### [Written instruction]
Reproduce the listing below without changes, except that pictures are left out.

### [Stored data]

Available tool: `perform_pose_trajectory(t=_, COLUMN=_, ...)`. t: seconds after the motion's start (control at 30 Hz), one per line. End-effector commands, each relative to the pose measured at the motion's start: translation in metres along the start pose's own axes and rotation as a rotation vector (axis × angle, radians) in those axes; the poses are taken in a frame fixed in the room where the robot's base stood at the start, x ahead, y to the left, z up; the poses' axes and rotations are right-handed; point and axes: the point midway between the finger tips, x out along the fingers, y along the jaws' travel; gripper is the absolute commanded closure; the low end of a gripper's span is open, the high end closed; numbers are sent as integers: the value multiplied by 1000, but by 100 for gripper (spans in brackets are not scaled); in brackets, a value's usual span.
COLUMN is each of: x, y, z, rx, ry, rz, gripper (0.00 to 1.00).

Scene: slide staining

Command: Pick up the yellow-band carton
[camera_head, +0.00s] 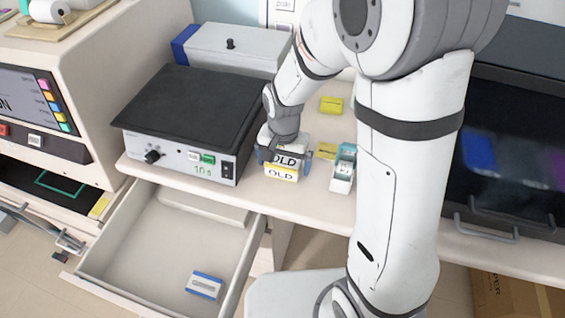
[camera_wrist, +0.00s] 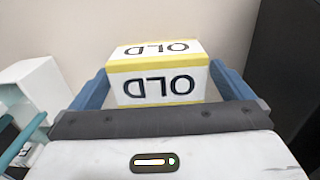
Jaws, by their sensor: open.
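The yellow-band carton (camera_head: 281,172) is a white box with a yellow band and the word "OLD" on two faces. It stands on the bench just right of the black-topped device. In the wrist view the carton (camera_wrist: 158,88) sits between the two blue fingers, its lettering upside down. My gripper (camera_head: 283,158) is at the carton with one finger on each side. It is open, and a narrow gap seems to show near the fingers in the wrist view (camera_wrist: 160,85). The carton's lower part is hidden in the wrist view.
A white and teal box (camera_head: 342,170) stands close to the right of the carton. Yellow packs (camera_head: 331,105) lie behind. The black-topped device (camera_head: 185,105) stands close on the left. An open drawer (camera_head: 160,245) below holds a blue-and-white box (camera_head: 205,285).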

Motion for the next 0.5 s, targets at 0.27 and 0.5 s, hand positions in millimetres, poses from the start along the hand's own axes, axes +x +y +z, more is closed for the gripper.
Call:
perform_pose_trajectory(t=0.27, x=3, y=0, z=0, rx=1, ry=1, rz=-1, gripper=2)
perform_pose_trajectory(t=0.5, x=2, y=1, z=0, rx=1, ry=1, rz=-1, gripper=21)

### [Result of the task]
Available tool: `perform_pose_trajectory(t=_, COLUMN=_, ...)`. t: seconds after the motion's start (control at 30 Hz), one per line. End-effector commands, each relative to the pose measured at the motion's start: translation in metres along the start pose's own axes and rotation as a rotation vector (axis × angle, radians) in those axes; the poses are taken in a frame fixed in the room where the robot's base stood at the start, x ahead, y to the left, z up; the poses' axes and rotations are right-handed; point and axes: the point midway between the finger tips, x out along the fingers, y along the jaws' travel; gripper is the absolute commanded closure; the low end of a gripper's span is open, the high end closed; numbers are sent as integers: the value multiplied by 1000, but by 100 for gripper (spans in brackets are not scaled); in brackets, a value's usual span.
COLUMN is each of: x, y, z, rx, ry, rz, gripper (0.00 to 1.00).

Scene: slide staining

Command: Pick up the yellow-band carton
[camera_head, +0.00s] 
[camera_wrist, +0.00s] 
Jaws, by their sensor: open.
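The yellow-band carton (camera_head: 281,172) is a white box with a yellow band and the word "OLD" on two faces. It stands on the bench just right of the black-topped device. In the wrist view the carton (camera_wrist: 158,88) sits between the two blue fingers, its lettering upside down. My gripper (camera_head: 283,158) is at the carton with one finger on each side. It is open, and a narrow gap seems to show near the fingers in the wrist view (camera_wrist: 160,85). The carton's lower part is hidden in the wrist view.
A white and teal box (camera_head: 342,170) stands close to the right of the carton. Yellow packs (camera_head: 331,105) lie behind. The black-topped device (camera_head: 185,105) stands close on the left. An open drawer (camera_head: 160,245) below holds a blue-and-white box (camera_head: 205,285).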

Motion for the next 0.5 s, targets at 0.27 and 0.5 s, hand positions in millimetres, poses from the start along the hand's own axes, axes +x +y +z, more is closed for the gripper.
Call:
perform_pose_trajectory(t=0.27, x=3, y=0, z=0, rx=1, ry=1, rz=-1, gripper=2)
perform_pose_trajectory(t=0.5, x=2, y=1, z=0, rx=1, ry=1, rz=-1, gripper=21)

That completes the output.